Task material:
━━━━
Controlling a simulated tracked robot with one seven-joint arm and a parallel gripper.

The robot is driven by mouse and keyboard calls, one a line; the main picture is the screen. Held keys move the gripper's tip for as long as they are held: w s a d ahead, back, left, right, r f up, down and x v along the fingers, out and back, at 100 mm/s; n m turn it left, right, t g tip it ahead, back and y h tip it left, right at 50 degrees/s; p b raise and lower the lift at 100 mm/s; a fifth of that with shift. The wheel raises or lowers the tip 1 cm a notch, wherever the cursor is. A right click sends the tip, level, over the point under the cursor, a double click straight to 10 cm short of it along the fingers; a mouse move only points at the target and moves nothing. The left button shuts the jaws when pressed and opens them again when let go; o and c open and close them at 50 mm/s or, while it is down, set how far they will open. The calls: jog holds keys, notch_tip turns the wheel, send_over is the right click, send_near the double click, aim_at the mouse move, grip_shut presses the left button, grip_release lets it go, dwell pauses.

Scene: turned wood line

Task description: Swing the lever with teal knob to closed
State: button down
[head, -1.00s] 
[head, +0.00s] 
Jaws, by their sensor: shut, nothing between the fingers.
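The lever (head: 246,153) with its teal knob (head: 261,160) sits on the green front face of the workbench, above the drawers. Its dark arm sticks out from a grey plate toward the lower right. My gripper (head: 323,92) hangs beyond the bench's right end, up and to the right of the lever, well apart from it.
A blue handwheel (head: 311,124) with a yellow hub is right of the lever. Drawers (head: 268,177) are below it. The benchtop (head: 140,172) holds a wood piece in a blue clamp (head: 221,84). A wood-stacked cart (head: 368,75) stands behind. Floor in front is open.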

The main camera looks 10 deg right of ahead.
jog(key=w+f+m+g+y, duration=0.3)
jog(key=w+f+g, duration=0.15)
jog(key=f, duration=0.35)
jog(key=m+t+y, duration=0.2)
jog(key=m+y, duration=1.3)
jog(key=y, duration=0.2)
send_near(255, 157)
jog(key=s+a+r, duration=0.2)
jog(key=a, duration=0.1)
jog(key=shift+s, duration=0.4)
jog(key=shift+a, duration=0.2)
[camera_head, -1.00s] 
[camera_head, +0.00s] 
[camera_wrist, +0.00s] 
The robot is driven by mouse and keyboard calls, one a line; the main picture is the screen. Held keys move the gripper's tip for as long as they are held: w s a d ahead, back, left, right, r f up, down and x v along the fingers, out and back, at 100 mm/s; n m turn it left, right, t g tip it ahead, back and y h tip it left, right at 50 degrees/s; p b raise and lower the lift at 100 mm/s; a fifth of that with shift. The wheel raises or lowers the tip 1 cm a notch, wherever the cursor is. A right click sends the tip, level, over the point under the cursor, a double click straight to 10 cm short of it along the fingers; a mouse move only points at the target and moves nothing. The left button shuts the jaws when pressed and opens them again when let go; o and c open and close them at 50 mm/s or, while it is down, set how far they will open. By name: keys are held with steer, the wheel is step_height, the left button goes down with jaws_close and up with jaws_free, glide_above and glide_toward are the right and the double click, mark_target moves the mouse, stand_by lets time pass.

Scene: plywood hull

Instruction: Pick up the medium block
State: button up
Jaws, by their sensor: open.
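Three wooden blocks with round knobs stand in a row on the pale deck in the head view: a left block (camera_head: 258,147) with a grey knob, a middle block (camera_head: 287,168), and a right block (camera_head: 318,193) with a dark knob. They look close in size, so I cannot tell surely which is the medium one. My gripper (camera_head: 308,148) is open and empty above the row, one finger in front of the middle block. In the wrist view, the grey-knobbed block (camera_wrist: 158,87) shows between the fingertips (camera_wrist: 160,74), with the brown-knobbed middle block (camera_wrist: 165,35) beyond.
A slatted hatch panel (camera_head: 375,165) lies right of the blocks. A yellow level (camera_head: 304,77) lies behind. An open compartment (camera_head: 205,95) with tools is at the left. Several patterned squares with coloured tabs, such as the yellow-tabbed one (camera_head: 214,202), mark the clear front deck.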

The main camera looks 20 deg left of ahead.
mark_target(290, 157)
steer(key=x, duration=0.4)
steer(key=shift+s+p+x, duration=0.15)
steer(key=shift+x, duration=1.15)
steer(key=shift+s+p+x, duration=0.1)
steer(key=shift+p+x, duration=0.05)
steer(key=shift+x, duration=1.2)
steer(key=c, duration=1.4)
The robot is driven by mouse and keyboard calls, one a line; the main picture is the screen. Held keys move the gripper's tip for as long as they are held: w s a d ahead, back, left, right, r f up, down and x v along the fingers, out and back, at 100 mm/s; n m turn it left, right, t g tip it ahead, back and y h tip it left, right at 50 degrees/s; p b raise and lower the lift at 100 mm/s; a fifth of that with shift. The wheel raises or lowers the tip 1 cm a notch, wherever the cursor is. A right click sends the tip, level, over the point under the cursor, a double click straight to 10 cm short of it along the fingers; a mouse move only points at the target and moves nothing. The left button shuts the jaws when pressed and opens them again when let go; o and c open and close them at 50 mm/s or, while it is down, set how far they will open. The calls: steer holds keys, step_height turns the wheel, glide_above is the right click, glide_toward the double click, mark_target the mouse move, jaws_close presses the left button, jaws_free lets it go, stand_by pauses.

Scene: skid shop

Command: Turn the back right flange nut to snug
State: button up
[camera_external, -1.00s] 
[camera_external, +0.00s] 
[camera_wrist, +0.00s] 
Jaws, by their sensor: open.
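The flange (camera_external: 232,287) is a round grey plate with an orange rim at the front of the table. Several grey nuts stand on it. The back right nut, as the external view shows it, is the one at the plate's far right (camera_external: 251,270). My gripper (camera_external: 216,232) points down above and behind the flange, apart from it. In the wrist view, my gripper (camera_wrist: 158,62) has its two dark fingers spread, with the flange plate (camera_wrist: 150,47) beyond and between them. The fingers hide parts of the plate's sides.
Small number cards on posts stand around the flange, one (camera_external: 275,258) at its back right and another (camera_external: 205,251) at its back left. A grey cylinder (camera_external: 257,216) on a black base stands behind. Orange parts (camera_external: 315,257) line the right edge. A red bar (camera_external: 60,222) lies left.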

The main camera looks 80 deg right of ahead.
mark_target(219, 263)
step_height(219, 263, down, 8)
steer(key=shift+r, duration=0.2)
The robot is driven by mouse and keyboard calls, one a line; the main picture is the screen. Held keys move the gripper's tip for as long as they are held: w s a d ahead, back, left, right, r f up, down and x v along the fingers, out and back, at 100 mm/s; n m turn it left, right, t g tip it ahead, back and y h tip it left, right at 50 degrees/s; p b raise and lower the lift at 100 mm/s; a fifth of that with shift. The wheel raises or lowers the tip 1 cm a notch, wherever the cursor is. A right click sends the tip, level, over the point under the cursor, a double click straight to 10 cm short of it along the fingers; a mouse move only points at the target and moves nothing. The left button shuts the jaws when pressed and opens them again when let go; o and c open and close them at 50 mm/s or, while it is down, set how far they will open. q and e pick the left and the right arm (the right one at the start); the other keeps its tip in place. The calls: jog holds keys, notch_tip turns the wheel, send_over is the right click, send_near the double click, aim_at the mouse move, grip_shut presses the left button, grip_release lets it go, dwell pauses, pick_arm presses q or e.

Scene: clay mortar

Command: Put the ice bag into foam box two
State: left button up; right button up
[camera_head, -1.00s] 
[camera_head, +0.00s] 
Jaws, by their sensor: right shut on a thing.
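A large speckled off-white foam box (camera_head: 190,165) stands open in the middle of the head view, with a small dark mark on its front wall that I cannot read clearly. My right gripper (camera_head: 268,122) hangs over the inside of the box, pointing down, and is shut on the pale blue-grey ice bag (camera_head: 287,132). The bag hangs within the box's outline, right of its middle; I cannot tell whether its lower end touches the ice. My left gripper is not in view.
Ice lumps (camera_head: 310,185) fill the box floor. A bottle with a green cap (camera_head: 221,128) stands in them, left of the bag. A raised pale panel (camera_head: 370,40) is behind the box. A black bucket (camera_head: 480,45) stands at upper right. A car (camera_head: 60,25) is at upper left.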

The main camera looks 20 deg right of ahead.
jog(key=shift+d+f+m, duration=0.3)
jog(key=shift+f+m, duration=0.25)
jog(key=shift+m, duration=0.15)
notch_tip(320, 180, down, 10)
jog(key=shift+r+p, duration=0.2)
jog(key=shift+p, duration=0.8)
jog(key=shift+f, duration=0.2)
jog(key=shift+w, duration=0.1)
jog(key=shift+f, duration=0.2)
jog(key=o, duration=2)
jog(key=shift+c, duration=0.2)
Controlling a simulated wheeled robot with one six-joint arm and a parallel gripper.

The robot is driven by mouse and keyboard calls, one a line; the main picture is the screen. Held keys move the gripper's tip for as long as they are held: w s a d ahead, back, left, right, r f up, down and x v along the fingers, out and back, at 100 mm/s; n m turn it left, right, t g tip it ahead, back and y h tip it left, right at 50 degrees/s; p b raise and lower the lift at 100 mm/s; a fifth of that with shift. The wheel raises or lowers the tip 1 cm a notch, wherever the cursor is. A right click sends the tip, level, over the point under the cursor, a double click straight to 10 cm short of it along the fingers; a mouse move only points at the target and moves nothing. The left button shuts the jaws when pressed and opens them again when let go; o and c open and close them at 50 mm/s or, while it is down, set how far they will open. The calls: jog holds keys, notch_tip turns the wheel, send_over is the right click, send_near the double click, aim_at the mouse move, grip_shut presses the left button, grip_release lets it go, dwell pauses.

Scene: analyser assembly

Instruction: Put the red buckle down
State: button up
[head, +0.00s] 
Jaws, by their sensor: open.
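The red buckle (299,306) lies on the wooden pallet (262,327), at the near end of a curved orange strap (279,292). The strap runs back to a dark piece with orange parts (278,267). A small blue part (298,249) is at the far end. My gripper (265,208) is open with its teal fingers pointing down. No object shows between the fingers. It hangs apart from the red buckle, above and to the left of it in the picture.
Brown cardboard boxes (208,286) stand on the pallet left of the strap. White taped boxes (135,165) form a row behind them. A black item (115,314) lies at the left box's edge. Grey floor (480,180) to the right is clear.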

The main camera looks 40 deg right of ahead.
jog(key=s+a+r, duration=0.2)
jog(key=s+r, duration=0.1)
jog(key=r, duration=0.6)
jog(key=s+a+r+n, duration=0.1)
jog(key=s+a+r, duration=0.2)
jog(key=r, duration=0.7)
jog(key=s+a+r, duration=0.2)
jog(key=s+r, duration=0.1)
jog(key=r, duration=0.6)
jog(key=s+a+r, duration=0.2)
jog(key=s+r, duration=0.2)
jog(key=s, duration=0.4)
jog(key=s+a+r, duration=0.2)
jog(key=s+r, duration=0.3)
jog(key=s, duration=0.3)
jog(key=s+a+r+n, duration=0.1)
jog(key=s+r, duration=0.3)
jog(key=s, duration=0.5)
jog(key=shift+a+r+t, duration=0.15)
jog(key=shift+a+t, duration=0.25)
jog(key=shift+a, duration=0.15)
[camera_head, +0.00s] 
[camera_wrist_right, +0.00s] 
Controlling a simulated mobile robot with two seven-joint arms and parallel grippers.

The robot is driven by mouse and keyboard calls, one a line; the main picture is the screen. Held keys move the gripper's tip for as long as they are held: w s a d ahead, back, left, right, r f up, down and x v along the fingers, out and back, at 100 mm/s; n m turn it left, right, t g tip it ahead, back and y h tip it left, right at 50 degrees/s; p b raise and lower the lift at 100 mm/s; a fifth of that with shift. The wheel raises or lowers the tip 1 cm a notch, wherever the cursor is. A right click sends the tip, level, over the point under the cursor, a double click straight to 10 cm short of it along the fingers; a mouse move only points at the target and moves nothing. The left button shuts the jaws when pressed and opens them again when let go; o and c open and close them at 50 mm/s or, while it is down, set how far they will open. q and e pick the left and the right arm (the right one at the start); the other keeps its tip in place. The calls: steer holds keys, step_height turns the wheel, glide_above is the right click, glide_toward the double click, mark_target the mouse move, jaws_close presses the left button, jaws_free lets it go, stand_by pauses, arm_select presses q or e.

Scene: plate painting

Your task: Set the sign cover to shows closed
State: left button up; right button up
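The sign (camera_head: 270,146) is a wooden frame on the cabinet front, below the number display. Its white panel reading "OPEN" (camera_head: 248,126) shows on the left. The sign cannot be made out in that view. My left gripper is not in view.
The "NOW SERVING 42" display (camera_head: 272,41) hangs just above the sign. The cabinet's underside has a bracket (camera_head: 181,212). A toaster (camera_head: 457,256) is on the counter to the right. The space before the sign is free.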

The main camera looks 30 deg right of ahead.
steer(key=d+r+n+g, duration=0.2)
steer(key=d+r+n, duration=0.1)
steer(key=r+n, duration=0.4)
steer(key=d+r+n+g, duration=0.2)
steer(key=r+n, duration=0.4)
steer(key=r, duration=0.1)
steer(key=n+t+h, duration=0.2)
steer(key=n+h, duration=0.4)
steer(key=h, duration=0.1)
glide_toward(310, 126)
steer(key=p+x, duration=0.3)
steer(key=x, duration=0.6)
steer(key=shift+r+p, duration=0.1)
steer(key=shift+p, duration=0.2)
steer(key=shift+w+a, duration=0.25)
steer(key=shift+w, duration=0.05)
━━━━
List all lines in the material containing the string "Scene".

Exercise output:
Scene: turned wood line
Scene: plywood hull
Scene: skid shop
Scene: clay mortar
Scene: analyser assembly
Scene: plate painting

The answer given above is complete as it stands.